For decades, coffee has traditionally been added to dark beers. Stouts and porters have dark, roasty malts, which play nicely with coffee. However, in recent years, craft breweries have developed sessionable coffee beer brews.

  • G5 Brewing Company (Beloit, WI) added JBC Coffee to their “Hindenburg in a Lightning Storm” German-style kölsch. It’s a light beer that pours golden and clean, with a roasty scent and crushable coffee flavor. 
  • Badger State Brewing brews “Buzzy Blonde,” a light coffee cream ale featuring vanilla, hazelnut, and floral coffee notes.
  • Copper State Brewing Co (Green Bay, WI) also features a light coffee ale. Despite the name “Platinum Blonde Coffee Stout” is classified as a blonde ale and described as full-bodied and sweet. It presents like a white stout. They cold-steeped their coffee in the beer brewing process.
  • Delta Beer Lab (Madison, WI) brews a flagship brown ale with local coffee. Their “BRN.01” contains coffee from Kin Kin Coffee, is light on alcohol (5.2% ABV), and pours medium brown with a mellow coffee aroma and flavor.

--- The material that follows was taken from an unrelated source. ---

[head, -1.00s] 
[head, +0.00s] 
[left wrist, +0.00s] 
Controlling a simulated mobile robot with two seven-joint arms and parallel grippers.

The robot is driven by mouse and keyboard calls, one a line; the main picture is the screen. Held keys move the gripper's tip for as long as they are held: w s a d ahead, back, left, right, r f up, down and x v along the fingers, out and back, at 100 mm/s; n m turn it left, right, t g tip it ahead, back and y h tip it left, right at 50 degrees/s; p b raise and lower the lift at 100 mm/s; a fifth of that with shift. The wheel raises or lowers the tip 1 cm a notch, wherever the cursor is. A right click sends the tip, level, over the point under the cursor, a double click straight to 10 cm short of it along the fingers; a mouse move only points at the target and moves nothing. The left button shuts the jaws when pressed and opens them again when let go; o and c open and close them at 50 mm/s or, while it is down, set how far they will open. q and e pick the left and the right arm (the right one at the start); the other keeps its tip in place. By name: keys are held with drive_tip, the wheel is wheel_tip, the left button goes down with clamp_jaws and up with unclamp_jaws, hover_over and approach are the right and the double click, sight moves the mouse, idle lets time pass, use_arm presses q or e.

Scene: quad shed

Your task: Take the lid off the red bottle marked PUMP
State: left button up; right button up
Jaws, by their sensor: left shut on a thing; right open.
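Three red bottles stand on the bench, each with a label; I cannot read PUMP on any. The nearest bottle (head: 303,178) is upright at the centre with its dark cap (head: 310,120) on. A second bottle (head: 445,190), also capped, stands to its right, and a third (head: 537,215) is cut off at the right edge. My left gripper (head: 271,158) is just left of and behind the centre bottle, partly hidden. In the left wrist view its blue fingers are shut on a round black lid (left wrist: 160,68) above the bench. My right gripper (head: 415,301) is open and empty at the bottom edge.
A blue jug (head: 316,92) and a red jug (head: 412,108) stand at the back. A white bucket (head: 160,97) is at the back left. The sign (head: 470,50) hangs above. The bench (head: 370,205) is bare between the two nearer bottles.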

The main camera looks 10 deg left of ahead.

Of course, craft breweries have not abandoned dark coffee beer styles. We teamed up with Oliphant Brewing (Somerset, WI) to craft “Tales from the Cup,” a mocha porter featuring cocoa nibs and coffee. It’s light on alcohol (6% ABV) and features a strong cold-brew coffee flavor, with light sweetness.

It’s important to note that a beer labeled a “coffee beer” may not actually have coffee in it. Porters and stouts feature roasty dark malts, which can resemble coffee. There’s even coffee malt which adds the flavor and aroma of coffee without actually using it. As one site notes, this is “kind of like cheating but all is fair in love and brewing.”

At home, you can experiment with coffee and any beer in your fridge. Grind some beans, grab a French press, and get to work. Pour beer into the French press, add your grounds, and let it steep. Press it down after a few minutes – the longer it steeps, the stronger the flavor – and viola! 

A homemade coffee beer brew.

Get grinding and remember: It’s 5 o’clock somewhere, P.M or A.M.